Da immigrato a Bruxelles, le chiedo un commento sul «brodo culturale» della capitale belga, anch’esso sotto la tempesta mediatica.
«Quello che io ho vissuto, ho visto e penso è che Bruxelles sia una città profondamente divisa: dai suoi quartieri e nei suoi quartieri. Le faccio un esempio. Se io volessi potrei frequentare solamente italiani. Non intendo la comunità storica, di seconda generazione, mi riferisco alle migliaia di coetanei che arrivano, stanno il tempo di uno stage alla Commissione europea e ripartono. Allo stesso tempo, lavorando in ospedale, potrei limitare i miei contatti a quell’ambiente, alla borghesia belga, che a sua volta ignora la vita dei suoi concittadini stranieri.
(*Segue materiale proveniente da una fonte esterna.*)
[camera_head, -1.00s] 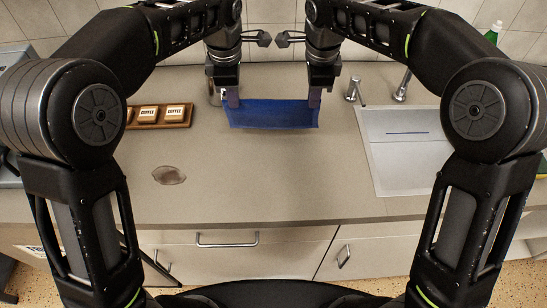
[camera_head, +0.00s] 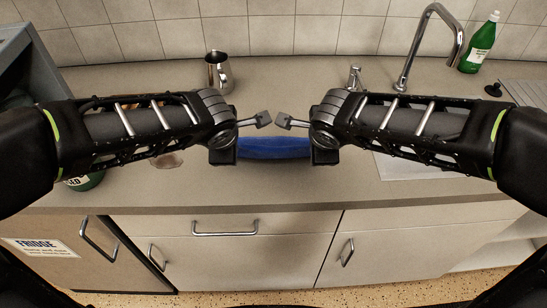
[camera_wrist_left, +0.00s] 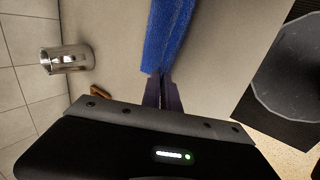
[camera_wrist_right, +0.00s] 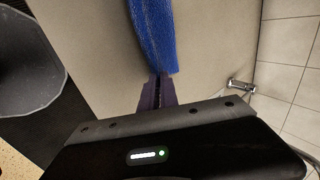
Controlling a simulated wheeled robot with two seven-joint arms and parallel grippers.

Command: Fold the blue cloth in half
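The blue cloth (camera_head: 275,148) is stretched between my two grippers above the counter, showing as a narrow, bunched strip in the head view. My left gripper (camera_head: 224,153) is at its left end; in the left wrist view its fingers (camera_wrist_left: 160,80) are shut on the cloth's end (camera_wrist_left: 165,35). My right gripper (camera_head: 325,153) is at the right end; in the right wrist view its fingers (camera_wrist_right: 158,78) are shut on the cloth (camera_wrist_right: 152,35). The cloth's far and under sides are hidden, so I cannot tell whether it touches the counter.
The counter (camera_head: 260,188) is clear in front of the cloth. A metal pitcher (camera_head: 218,75) stands behind. A tap (camera_head: 425,45), a sink (camera_head: 400,168) and a green bottle (camera_head: 481,45) are at the right. A green container (camera_head: 85,181) shows under my left arm, near a brownish patch (camera_head: 167,161).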

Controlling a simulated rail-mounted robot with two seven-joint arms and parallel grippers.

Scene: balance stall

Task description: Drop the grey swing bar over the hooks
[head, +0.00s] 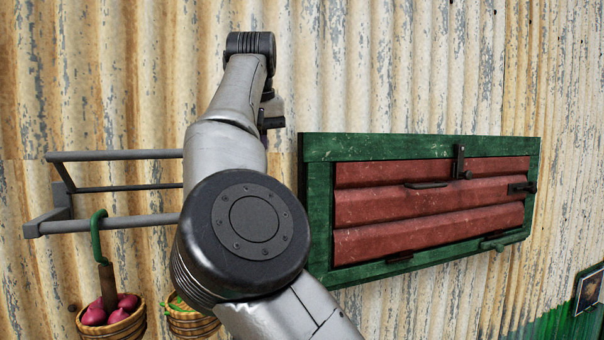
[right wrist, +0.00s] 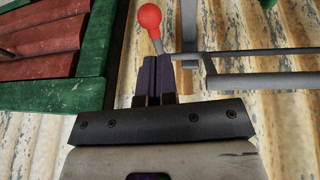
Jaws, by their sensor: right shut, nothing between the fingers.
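In the head view, a grey bar frame on the wall at left has an upper bar (head: 115,155), which looks like the swing bar, above a front rail (head: 125,222). A green hook (head: 96,236) hangs over the rail. My arm hides the right ends of the bars and any hook there. In the right wrist view, a red ball knob (right wrist: 148,17) on a grey stem stands just beyond my right gripper (right wrist: 154,62), whose fingers are shut and empty. Grey bars (right wrist: 265,82) run off to the right of the fingers. Contact with the stem cannot be told. My left gripper is not in view.
A basket of red onions (head: 112,325) hangs below the hook, with a second basket (head: 190,322) beside it. A green-framed red shutter (head: 425,262) with dark latches is on the corrugated wall right of my arm. A dark framed picture (head: 588,292) is at lower right.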

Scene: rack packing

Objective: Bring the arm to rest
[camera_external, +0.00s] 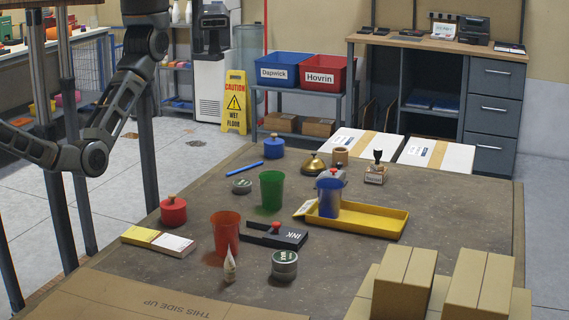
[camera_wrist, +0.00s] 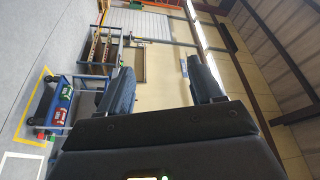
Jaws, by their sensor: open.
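My arm shows at the left of the external view, bent upward, with its upper end cut off by the top edge. My gripper (camera_wrist: 163,84) is out of the external view. In the wrist view its two dark fingers stand wide apart with nothing between them. The fingers touch nothing, and the wrist view looks across the room at a wall and ceiling, tilted on its side. The worktable (camera_external: 420,205) lies below and to the right of the arm, clear of it.
Brown boxes (camera_external: 404,275) stand front right. Dark posts (camera_external: 147,150) rise near my arm.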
È una città che ha un grande ménage culturale ma che fatica a mescolarsi, ad amalgamarsi. Vale per gli ambienti diciamo così istruiti, per le persone che godono di un buon reddito, e vale anche per i quartieri come Molenbeek dove cambiano i tratti somatici, le insegne sono in arabo e camminando puoi illuderti di essere in un paese del nord Africa. È possibile che in quel tipo di quartieri le zone grigie dell’amministrazione belga unite ai finanziamenti dell’Arabia Saudita, che da anni incentivano infiltrazioni salafite, abbiano prodotto un «brodo di cultura» potenzialmente pericoloso. Ma è un fenomeno di lungo periodo, di cui in Belgio si conoscono cause e conseguenze, su cui si sono prese anche delle contromisure. Purtroppo con i mezzi informatici di oggi l’ideologia terrorista arriva nelle nostre periferie e s’impossessa di individui che non hanno i mezzi economici e culturali per rimanerne immuni, per immaginarsi un futuro migliore. Purtroppo un gesto di follia si consuma in un secondo, l’integrazione sociale invece richiede anni, e si calcola sulle società intere. Chi parla del fallimento del Belgio e di Bruxelles dovrebbe farlo con il dovuto senso delle proporzioni».
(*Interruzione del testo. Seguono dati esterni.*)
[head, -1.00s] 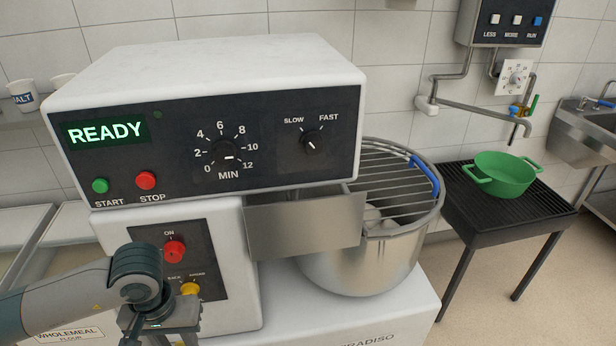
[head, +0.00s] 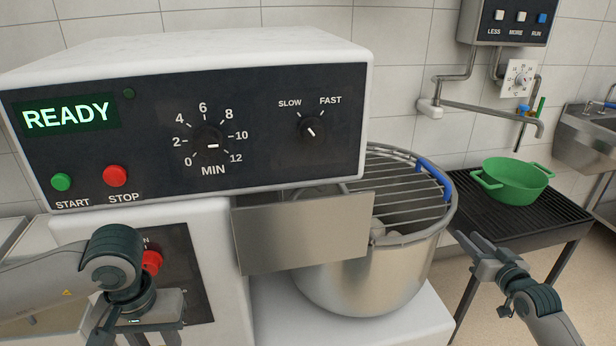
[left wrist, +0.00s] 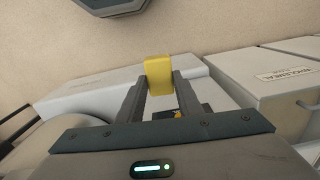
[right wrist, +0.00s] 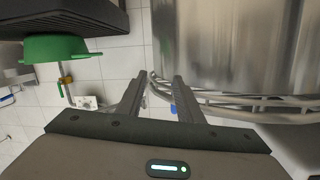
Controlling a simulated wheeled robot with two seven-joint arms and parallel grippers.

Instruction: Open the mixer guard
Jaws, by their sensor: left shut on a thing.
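The mixer guard (head: 395,182) is a grey wire grille lying across the top of the steel bowl (head: 365,285), with a blue grip (head: 433,178) on its right rim. It also shows in the right wrist view (right wrist: 235,103), with the blue grip (right wrist: 173,109) beyond and between my finger lines. My right gripper (head: 468,238) is open and empty, just right of the bowl and apart from the guard. My left gripper (left wrist: 160,82) is shut on a yellow block (left wrist: 159,75). In the head view it is low at the left, its fingertips cut off by the frame.
The mixer's control head (head: 190,120) reads READY and overhangs the bowl's left side. A steel plate (head: 303,232) stands before the bowl. A green pot (head: 513,183) sits on a black stand (head: 560,215) at the right. A water pipe (head: 485,115) runs behind.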

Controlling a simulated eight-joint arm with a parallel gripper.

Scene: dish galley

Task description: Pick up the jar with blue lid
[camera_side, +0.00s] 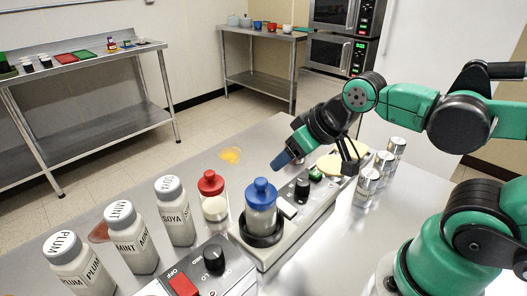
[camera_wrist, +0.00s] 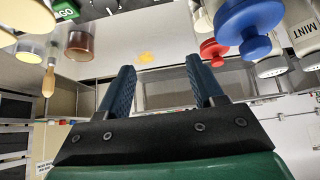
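The jar with the blue lid (camera_side: 261,222) stands upright in a black round holder on a grey device with knobs and switches. In the wrist view its blue lid (camera_wrist: 247,22) is at the upper right, outside the space between my fingers. My gripper (camera_side: 281,160) is above and to the right of the jar in the side view, tilted down and apart from it. In the wrist view my gripper (camera_wrist: 160,68) shows two blue fingers spread apart with nothing between them.
A red-lidded jar (camera_side: 211,185) stands just left of the blue-lidded jar. PLUM (camera_side: 78,264), MINT (camera_side: 132,238) and SOYA (camera_side: 175,212) shakers stand further left. Several metal cans (camera_side: 367,186) stand at the right. A yellow spill (camera_side: 231,155) lies on the counter behind.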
Da quel che vedi in Belgio esiste una reazione xenofoba, razzista, a questa mancata integrazione?
«Nelle Fiandre c’è un partito di destra xenofoba e nazionalista che sta creando dei problemi anche all’unità federale del regno. A sud, in Vallonia, dove si parla francese, la maggioranza politica e i media hanno invece orientamenti che definirei tra il socialista e il libertario. Al centro del dibattito c’è la politica sociale belga, in particolar modo i sussidi di disoccupazione: una politica di welfare tipica dei paesi nordici che purtroppo qui è stata usata in maniera indiscriminata, senza troppi controlli, anche da immigrati che hanno cominciato a lavorare in nero per mantenere il sussidio. Tensioni politiche che di questi tempi non facilitano certamente l’integrazione delle comunità straniere. Pur in uno stato che ha fatto delle politiche sociali il suo principale fattore d’attrazione».